--- start Data segment ---
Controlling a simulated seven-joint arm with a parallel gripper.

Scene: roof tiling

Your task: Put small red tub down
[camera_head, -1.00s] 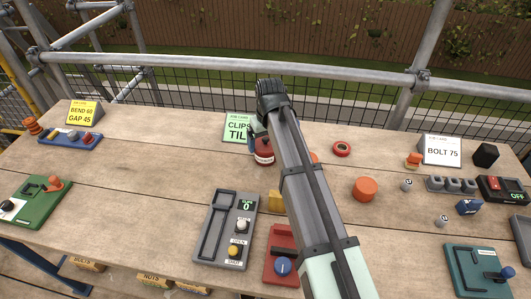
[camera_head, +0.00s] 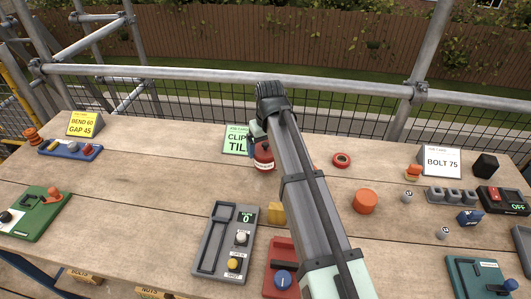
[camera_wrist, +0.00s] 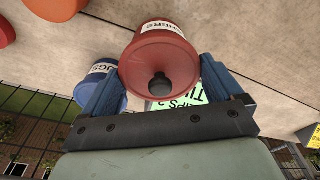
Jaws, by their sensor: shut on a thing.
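The small red tub (camera_head: 264,158) is near the middle back of the bench, in front of the green job card (camera_head: 236,140). In the wrist view the red tub (camera_wrist: 160,62) sits between the two blue fingers of my gripper (camera_wrist: 160,85), which is shut on it. In the head view my arm hides most of the gripper. I cannot tell whether the tub's base touches the bench.
A blue tub (camera_wrist: 103,82) is beside the left finger in the wrist view. A red ring (camera_head: 341,160) and an orange round block (camera_head: 365,201) lie right of my arm. A grey panel (camera_head: 224,240) stands in front.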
--- end Data segment ---
Starting at the line containing "[camera_wrist, +0.00s]", write out each line through the last one in the listing above, inclusive, and nothing else. Pictures are excluded from the copy.

## Output
[camera_wrist, +0.00s] 
Jaws, by their sensor: shut on a thing.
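The small red tub (camera_head: 264,158) is near the middle back of the bench, in front of the green job card (camera_head: 236,140). In the wrist view the red tub (camera_wrist: 160,62) sits between the two blue fingers of my gripper (camera_wrist: 160,85), which is shut on it. In the head view my arm hides most of the gripper. I cannot tell whether the tub's base touches the bench.
A blue tub (camera_wrist: 103,82) is beside the left finger in the wrist view. A red ring (camera_head: 341,160) and an orange round block (camera_head: 365,201) lie right of my arm. A grey panel (camera_head: 224,240) stands in front.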

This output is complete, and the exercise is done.